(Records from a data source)
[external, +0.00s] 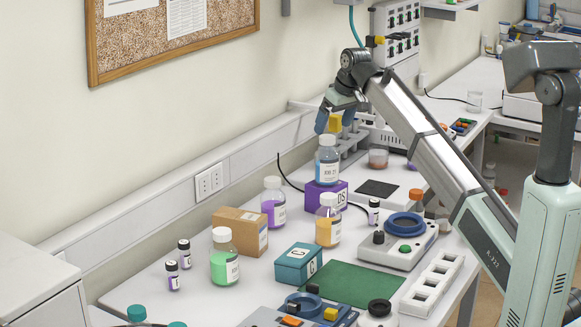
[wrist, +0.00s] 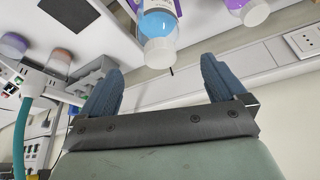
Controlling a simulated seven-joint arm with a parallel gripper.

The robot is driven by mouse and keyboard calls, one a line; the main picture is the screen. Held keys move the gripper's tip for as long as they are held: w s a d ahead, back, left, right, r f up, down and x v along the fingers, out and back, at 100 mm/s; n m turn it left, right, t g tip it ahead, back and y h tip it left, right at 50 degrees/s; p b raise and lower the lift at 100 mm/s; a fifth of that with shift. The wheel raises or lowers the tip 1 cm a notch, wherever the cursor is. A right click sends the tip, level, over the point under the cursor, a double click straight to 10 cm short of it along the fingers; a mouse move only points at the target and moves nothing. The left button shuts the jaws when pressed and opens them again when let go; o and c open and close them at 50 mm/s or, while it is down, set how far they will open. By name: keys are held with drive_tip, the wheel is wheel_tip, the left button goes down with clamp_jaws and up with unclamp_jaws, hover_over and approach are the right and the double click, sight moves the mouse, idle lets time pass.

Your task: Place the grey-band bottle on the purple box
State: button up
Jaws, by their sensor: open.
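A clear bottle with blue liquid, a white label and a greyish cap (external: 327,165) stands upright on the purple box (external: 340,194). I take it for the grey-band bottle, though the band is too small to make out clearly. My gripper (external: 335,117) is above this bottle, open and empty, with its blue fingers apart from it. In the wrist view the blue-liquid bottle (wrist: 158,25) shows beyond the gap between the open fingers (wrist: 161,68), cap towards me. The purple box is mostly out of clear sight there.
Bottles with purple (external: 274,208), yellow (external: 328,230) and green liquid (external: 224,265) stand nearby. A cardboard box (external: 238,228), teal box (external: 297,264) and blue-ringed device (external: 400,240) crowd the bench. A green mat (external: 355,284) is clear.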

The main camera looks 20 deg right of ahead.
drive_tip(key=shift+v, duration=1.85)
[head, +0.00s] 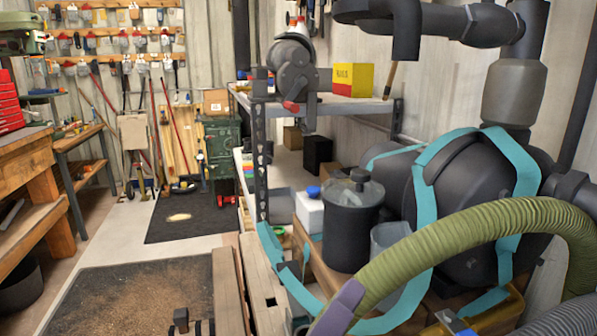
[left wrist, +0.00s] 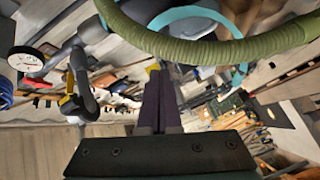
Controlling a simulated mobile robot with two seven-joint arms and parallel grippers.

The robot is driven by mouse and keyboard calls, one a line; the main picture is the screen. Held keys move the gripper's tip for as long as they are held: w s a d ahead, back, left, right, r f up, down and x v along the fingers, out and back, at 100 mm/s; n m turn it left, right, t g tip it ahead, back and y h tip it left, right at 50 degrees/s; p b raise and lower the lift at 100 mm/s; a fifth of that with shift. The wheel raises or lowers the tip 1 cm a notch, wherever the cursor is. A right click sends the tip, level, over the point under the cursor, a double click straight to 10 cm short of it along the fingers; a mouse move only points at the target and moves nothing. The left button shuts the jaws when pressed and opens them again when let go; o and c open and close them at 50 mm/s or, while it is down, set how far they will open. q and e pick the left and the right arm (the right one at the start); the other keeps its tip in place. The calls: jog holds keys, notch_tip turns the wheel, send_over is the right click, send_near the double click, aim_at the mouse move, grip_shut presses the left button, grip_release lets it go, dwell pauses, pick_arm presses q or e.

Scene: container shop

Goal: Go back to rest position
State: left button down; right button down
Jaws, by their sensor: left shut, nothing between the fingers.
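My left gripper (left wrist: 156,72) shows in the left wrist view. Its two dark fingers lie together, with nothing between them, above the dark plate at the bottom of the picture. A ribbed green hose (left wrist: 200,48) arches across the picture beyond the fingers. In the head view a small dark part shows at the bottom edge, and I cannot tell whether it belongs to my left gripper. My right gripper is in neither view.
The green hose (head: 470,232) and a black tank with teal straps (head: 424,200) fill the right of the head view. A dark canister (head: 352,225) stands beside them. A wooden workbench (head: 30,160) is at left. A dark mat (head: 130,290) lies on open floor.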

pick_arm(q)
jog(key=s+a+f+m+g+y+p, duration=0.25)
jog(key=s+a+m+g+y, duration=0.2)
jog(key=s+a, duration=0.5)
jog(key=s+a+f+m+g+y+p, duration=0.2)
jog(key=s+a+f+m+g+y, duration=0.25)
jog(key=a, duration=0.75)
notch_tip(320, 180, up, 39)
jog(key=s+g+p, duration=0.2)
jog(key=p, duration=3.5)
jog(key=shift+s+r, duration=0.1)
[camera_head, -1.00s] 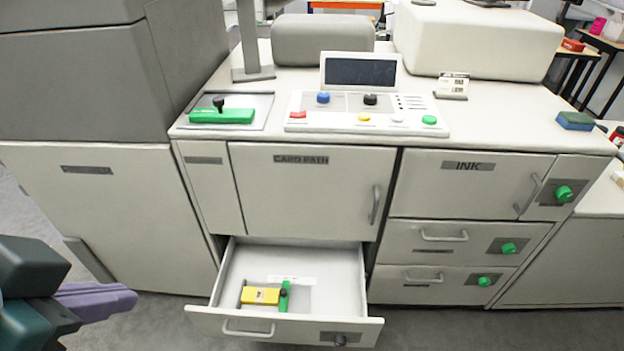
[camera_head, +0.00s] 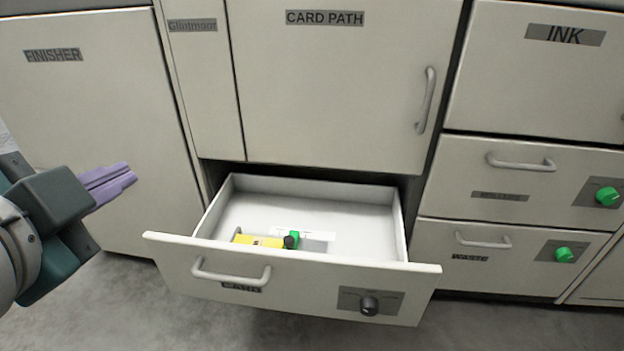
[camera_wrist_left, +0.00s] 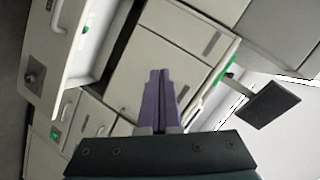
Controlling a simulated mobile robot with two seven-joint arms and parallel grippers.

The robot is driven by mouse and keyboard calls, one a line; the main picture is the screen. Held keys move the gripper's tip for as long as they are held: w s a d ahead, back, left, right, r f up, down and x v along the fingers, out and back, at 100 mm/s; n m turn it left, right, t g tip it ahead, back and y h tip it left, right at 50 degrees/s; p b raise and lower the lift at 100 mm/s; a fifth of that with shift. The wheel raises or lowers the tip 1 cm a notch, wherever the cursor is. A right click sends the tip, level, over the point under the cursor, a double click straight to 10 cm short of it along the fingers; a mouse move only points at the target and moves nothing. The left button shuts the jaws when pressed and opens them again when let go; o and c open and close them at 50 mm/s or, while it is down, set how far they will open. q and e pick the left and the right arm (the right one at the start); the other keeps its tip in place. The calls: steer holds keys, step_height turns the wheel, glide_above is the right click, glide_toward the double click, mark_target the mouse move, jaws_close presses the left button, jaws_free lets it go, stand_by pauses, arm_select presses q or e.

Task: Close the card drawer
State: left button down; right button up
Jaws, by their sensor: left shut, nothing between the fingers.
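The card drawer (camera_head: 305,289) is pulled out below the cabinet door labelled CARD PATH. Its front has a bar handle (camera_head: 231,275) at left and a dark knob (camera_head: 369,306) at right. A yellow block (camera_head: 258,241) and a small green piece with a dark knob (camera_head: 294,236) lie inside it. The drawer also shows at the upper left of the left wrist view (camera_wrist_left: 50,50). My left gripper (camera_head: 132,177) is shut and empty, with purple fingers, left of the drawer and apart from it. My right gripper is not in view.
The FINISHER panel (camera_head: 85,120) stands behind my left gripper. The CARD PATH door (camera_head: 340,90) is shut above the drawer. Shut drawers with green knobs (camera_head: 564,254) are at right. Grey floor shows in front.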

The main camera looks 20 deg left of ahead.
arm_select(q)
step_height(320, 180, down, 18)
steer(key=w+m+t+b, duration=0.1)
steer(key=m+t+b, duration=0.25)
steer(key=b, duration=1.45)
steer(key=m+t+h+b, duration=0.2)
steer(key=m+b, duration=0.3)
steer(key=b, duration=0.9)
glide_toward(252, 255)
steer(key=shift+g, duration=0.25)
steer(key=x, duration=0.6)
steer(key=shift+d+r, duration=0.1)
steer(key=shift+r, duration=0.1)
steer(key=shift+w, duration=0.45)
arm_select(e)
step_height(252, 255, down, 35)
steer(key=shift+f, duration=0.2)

Requirement: From the data above, copy each line that has the string "State".

In response:
State: button up
State: left button down; right button down
State: left button down; right button up

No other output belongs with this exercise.